What troubles me is that Mr. Zellers and his cohorts in the Legislature don't realize, as I have pointed out many times, that this is not only a Vikings stadium. The football team would use the building only 10 days a year plus any playoff games, and a Major League Soccer team, which the Wilfs plan to acquire, also would use the building. But more important, it would enable Minneapolis to attract so many national events such as the NCAA Final Four, the Super Bowl and a possible college bowl game.
Right now the old Metrodome, which opened in 1982, is leased for 300 days of the year. Can you imagine how many more days a new, modern stadium would be occupied with popular events that would bring millions of dollars to the state in the form of income tax, sales tax and business for the hotels and restaurants in town?
Lost other teams
This area already has lost the Minneapolis Lakers, the Minnesota North Stars and nearly lost the Twins several times before Target Field was built.
Believe me, the Vikings will be next if that stadium isn't built. An NFL owner could earn so much more money by operating in Los Angeles instead of the Twin Cities.
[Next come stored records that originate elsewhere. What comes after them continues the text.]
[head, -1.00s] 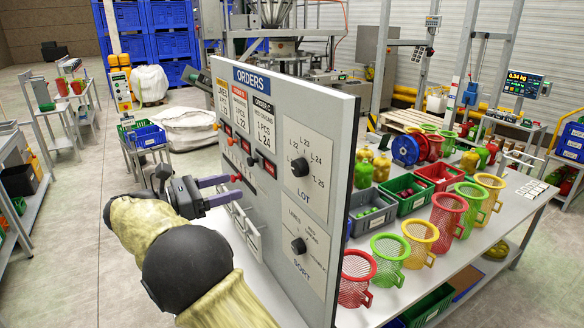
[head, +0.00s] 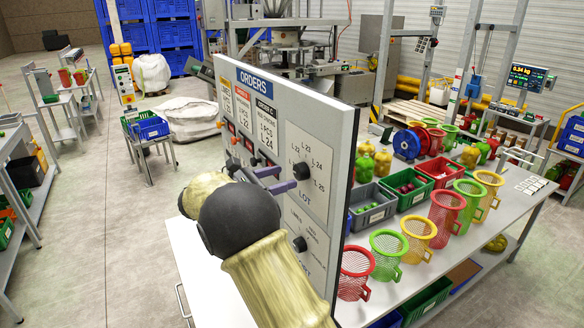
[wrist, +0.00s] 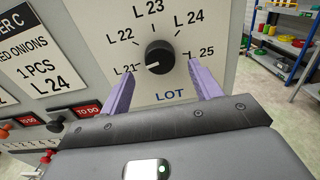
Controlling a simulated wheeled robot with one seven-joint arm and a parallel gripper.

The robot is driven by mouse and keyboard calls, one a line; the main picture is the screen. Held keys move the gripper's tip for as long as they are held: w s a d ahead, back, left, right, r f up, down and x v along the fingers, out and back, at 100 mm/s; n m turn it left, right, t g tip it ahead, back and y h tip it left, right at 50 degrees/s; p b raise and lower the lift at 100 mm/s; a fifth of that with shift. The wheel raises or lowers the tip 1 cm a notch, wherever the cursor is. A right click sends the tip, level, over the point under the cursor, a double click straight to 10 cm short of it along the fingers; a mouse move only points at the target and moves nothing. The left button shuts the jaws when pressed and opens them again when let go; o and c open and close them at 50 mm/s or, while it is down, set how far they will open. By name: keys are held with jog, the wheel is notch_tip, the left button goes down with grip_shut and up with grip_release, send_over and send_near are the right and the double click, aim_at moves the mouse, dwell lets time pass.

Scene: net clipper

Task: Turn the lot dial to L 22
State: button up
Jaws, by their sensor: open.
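The lot dial is a round black knob on the white LOT plate, seen in the wrist view (wrist: 160,57) and the head view (head: 302,171). L 21 to L 25 are printed around it. A white mark on the knob points lower left, towards L 21. My gripper, in the head view (head: 288,178) and wrist view (wrist: 161,65), is open. Its two purple fingers point at the panel, one to each side of the dial in the wrist view, with gaps between them and the knob. I cannot tell how far the tips are from the panel.
A second black dial, SORT (head: 299,244), sits below on the same panel (head: 345,140), partly behind my arm. Net baskets and crates fill the table (head: 415,240) behind.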

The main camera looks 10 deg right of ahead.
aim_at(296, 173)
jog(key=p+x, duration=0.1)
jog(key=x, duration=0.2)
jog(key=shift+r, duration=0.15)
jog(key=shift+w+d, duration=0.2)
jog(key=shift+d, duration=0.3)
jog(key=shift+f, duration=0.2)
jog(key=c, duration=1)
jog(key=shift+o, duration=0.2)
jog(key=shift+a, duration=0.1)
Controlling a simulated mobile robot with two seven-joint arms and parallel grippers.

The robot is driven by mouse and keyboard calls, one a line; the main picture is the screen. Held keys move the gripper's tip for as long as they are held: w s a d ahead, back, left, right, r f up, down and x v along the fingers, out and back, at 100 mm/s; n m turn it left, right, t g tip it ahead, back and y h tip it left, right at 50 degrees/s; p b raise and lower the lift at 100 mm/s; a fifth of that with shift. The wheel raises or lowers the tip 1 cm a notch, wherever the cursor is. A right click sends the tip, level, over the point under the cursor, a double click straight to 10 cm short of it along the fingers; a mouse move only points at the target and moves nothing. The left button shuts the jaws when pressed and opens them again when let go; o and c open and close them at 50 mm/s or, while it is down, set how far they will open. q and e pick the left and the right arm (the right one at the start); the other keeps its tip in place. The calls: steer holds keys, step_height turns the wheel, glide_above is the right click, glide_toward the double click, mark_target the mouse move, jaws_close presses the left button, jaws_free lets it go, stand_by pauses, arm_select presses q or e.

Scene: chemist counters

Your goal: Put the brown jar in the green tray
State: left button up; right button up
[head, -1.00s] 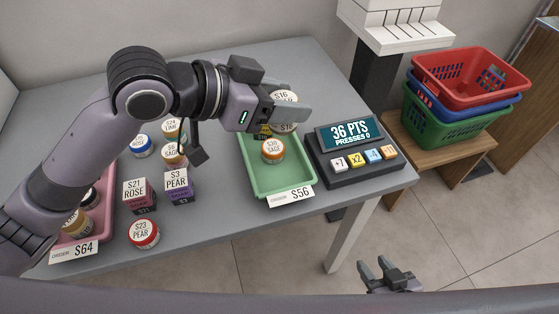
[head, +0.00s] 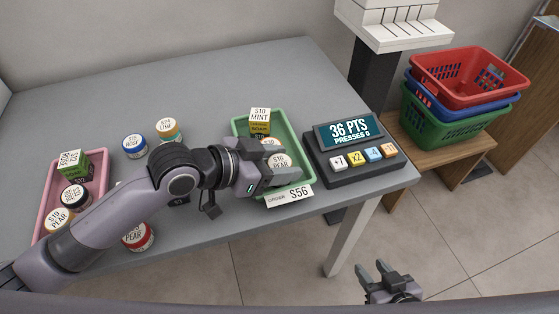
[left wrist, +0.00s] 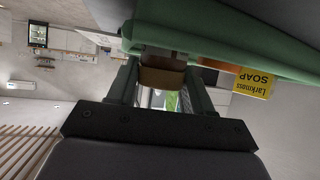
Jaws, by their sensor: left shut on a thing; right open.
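The green tray (head: 303,165) stands at the front right of the table, with order card S56 at its front edge. My left gripper (head: 279,161) is over the tray, its fingers shut on the brown jar with a white S16 PEAR label (head: 281,163). In the left wrist view the jar's brown body (left wrist: 162,79) shows between the fingers. Whether the jar touches the tray floor is hidden. A yellow soap box with an S10 MINT label (head: 260,115) stands at the tray's back. Another jar in the tray is mostly hidden by the gripper. My right gripper (head: 383,275) is open and empty, low in front of the table.
A points console (head: 350,150) stands just right of the tray. A pink tray (head: 98,172) with jars and a box is at the left. Blue-lidded (head: 134,146) and orange-lidded (head: 168,129) jars stand mid-table; a red-lidded jar (head: 138,237) is near the front. The table's back is clear.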

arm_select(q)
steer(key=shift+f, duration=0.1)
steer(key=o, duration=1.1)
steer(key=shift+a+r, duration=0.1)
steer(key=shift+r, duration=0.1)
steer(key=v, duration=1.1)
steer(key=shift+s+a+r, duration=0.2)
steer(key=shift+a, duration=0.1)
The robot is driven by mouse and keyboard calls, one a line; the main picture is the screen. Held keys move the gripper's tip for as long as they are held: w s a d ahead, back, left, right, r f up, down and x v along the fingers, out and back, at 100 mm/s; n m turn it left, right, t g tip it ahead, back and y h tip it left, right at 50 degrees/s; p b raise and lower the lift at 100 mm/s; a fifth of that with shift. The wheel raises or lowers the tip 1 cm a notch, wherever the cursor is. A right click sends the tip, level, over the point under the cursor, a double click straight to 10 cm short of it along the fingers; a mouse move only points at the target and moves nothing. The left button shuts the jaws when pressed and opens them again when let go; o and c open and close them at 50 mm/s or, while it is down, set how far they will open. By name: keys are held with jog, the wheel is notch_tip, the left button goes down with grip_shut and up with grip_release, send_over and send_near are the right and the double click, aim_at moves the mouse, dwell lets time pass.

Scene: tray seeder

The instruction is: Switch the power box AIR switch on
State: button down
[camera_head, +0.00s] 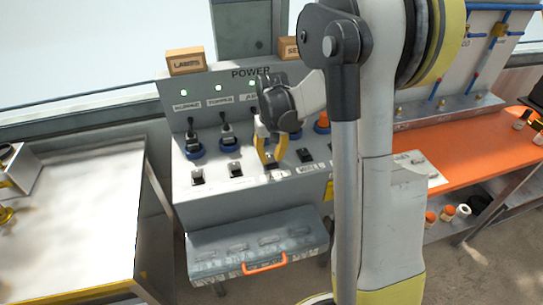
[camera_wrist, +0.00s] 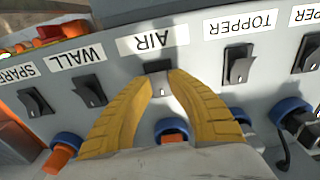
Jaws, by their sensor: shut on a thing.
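The grey power box (camera_head: 215,190) stands in the middle of the head view with a row of black rocker switches on its sloped front. In the wrist view, upside down, the AIR label (camera_wrist: 154,40) is above the AIR switch (camera_wrist: 158,68). My gripper (camera_wrist: 166,76) has its yellow fingertips close together on the AIR switch, covering much of it. In the head view my gripper (camera_head: 268,164) reaches down to the switch row, and its fingers hide most of the AIR switch. Its rocker position cannot be told.
The TOPPER switch (camera_wrist: 239,65) and WALL switch (camera_wrist: 90,91) flank the fingers. Blue sockets with plugs, such as the topper socket (camera_head: 228,144), rise behind the switch row. A pale table (camera_head: 75,210) stands left.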

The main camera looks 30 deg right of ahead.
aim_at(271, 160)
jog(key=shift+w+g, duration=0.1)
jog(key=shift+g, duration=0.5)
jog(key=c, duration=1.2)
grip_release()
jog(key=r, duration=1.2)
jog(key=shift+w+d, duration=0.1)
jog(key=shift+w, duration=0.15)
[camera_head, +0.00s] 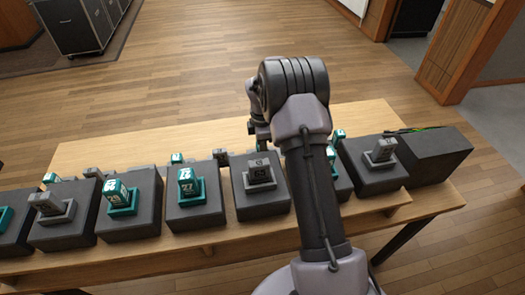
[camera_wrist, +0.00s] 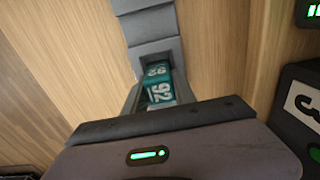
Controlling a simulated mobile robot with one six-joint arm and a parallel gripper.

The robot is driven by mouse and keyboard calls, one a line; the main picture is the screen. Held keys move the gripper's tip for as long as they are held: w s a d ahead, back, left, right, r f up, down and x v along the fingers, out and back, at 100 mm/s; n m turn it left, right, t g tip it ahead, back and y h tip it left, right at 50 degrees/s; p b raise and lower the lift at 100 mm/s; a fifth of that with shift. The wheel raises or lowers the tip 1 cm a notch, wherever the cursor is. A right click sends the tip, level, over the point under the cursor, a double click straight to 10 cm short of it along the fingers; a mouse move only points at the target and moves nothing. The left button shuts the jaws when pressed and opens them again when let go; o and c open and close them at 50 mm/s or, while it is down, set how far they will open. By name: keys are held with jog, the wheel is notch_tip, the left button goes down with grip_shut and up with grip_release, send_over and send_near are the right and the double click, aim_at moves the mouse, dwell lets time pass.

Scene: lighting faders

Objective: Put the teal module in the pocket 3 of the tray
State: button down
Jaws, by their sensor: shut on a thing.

Timberwolves owner Glen Taylor informed me that when the new NBA revenue-sharing plan goes into effect in the near future, the Lakers could contribute as much as $50 million to the pot. The Wolves, if they continue to gross what they are now, will receive about $10 million and not pay into the revenue pool.
That is a good reason why the Vikings would make L.A. their home instead of Minneapolis if the stadium isn't built.
Deal made with U
Should a Vikings stadium be built and the team needs to play for a year at the University of Minnesota's TCF Bank Stadium, a deal has been made in which the Vikings would rent the stadium for $250,000 per game.
In addition, the university would get all income from parking and concessions.
If the Vikings want to install heating coils under the field to make the field playable in all weather, they would pay for that and any other capital improvements they want to make, including providing additional seating capacity.
Love more serious
I have good reason to believe the description of Wolves forward Kevin Love's injury as a "mild concussion" is closer to a normal concussion that could keep him out of action for the rest of the season. The word is that the neck injury he suffered at the same time when he caught an elbow to the face is not a problem.
Love, Mr. Offense and Rebounding for the Wolves, hasn't played or been around the team since he suffered the injury Wednesday in Denver.
Coach Rick Adelman said he doesn't have any idea when Love will return. No doubt that decision will be made by the doctors and Love himself. Love might have a hard time passing a concussion test with so few games left.
• Don't be surprised if you see Justin Morneau play some first base on the road trip that starts Monday in New York. Morneau is not real happy with the designated hitter role and is having a tough time adjusting to it.
• You would hope for the Twins' sake that relief pitcher Glen Perkins regains the form he had in his first three appearances of the season, when he pitched 3 2/3 innings without allowing a run, had given up only two hits and fanned six. On Saturday, Perkins allowed two runs (one earned) to Texas in two-thirds of an inning. Then on Sunday, he allowed a walk, a triple and a game-winning home run to Josh Hamilton without recording an out in the eighth inning in a 4-3 loss to the Rangers, giving him a 8.31 ERA this season.
• Twins farm director Jim Rantz named Rochester shortstop Brian Dozier the minor league player of the week. Dozier went hitless for the first time this season on Sunday but is still hitting an impressive .395. ... Meanwhile, infielder Tsuyoshi Nishioka, who hit .226 with the Twins last season, is struggling at Rochester and hitting .128.
• I have to commend former Gophers football coach Tim Brewster for going to and speaking at Gary Tinsley's funeral in Jacksonville, Fla., on Saturday. A lot of former coaches wouldn't have done that.
• Al Newman, the former Twins player and coach, is in his fourth year coaching Little Leaguers in Apple Valley.